Estimate at $17.6 Million for Ethel A. Jacobsen Elementary School Addition

Long Beach Island School Board Aiming for September Referendum
Feb 15, 2017

The most recent cost projection for a proposed addition to the Ethel A. Jacobsen Elementary School in Surf City is $17.6 million, as the Long Beach Island school board announced at its meeting earlier this month.

Six years ago the board voted to consolidate its two schools. The board plans to fund expansion of the E.J. School through a sale of the LBI Grade School in Ship Bottom and a referendum for the remaining amount.

Di Cara Rubino Architects, based in Wayne, is heading up the project, and has regularly provided estimates for the cost of the work based on referendum dates the board has targeted.
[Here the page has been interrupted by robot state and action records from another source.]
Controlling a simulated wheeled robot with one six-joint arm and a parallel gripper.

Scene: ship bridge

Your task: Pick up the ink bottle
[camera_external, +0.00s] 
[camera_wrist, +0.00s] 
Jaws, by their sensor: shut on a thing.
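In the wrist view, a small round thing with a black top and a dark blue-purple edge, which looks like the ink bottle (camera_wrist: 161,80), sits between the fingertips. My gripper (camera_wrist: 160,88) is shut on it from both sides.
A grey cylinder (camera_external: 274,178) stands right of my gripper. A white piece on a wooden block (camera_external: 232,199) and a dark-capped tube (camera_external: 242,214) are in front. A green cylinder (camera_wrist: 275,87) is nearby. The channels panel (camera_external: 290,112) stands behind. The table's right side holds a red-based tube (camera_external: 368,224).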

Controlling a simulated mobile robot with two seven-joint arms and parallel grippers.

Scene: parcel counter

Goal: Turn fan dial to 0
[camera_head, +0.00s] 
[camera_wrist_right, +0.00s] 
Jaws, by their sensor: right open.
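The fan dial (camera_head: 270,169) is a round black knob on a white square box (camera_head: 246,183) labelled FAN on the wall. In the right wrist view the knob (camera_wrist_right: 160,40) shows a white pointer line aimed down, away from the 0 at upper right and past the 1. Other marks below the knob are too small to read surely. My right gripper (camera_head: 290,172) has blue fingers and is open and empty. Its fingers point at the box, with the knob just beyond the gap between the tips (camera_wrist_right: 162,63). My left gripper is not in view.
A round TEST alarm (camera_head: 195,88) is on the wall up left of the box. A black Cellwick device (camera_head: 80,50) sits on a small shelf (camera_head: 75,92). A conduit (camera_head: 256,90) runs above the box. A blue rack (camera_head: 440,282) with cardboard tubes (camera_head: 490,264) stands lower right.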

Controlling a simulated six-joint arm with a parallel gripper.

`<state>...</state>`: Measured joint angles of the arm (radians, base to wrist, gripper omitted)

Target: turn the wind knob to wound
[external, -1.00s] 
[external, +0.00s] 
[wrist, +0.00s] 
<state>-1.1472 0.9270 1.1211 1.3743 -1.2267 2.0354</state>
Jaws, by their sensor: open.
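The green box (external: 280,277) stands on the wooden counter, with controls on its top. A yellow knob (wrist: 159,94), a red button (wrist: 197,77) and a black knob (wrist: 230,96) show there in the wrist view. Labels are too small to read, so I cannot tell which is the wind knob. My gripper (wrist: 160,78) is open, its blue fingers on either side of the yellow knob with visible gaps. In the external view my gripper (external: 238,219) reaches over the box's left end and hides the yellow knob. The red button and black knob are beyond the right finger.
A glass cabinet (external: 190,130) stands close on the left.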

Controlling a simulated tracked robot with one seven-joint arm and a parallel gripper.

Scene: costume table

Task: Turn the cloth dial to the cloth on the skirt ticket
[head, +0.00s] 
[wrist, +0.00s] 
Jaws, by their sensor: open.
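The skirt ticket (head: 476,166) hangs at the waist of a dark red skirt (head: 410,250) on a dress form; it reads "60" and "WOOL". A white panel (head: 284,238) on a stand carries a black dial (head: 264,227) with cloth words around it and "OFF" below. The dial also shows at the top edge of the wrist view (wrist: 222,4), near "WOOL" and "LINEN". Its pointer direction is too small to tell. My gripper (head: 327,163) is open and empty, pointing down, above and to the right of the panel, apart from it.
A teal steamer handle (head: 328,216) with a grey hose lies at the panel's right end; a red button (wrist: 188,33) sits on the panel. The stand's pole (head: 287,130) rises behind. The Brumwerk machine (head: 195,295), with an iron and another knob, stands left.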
According to board President James Donahower, $17.6 million is the “new number the architect gave us now that we’ve missed the March referendum and moved to September, his theory being that this delay will give time for building costs to go up.”

The estimate was $15.1 million at the time of the board’s submission to the state Department of Education.

“Personally, I think it's questionable,” Donahower said of the new, significantly higher projection. “Yes, costs might very well go up. But they might also stay put or go down. In any case, we will be discussing this at our next meeting with the architect, among other things.”

Should the referendum take place in September, Island taxpayers will be asked to vote on whether to financially support the E.J. expansion. (Beach Haven residents would not vote, as that borough has its own school.) As board Vice President Jennifer Bott has pointed out, though, the total cost – and tax impact – for the project would decrease after factoring in the grade school sale proceeds as well as debt service aid and single-site savings.

While a plan to possibly sell the LBI School to the borough of Ship Bottom had been considered, last month the board officially decided to abandon that possibility and instead sell the property to the highest bidder. “We did not get the support of resolutions from all five boroughs regarding the sale of the LBI property to Ship Bottom, so the board has decided (by consensus) to move on and away from that option,” Donahower explained at the time.

Ship Bottom, which does not want to see the grade school property become a housing development, offered last year to purchase the property for $4 million, and to keep the building and open space. When the board agreed to pursue a sale to the borough, it stipulated that the district’s five sending municipalities approve a resolution backing a referendum in connection to a sale at, and because of, a reduced purchase price for the borough. Most of the towns, but not all, followed through with a resolution.

The next meeting of the LBI Board of Education is Tuesday, Feb. 21. The board meets at 7 p.m. in the media center of the E.J. School, in Surf City.